-- Do this --
Starting with the line that contains "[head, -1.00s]", copy each line exactly through the end of the listing, and omit all pictures.
--- BEGIN Dataset excerpt ---
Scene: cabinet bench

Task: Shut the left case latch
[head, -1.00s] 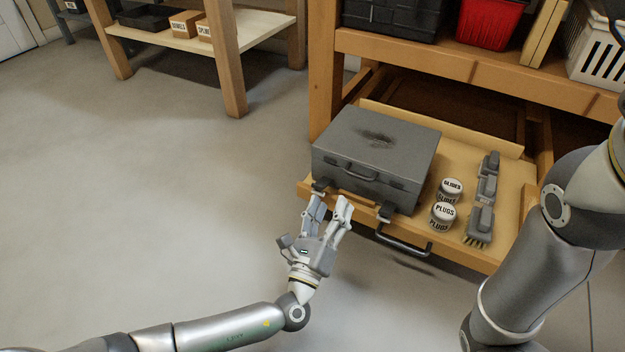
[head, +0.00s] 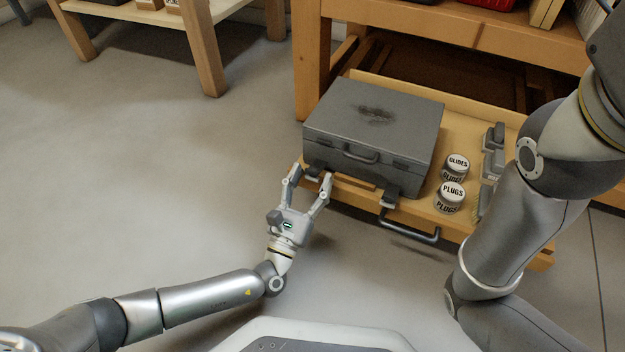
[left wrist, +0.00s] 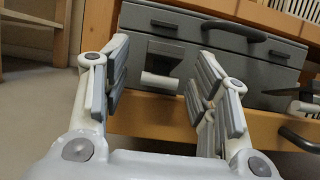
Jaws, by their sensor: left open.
--- END Dataset excerpt ---
-- The reply --
[head, -1.00s] 
[head, +0.00s] 
[left wrist, +0.00s] 
Jaws, by their sensor: left open.

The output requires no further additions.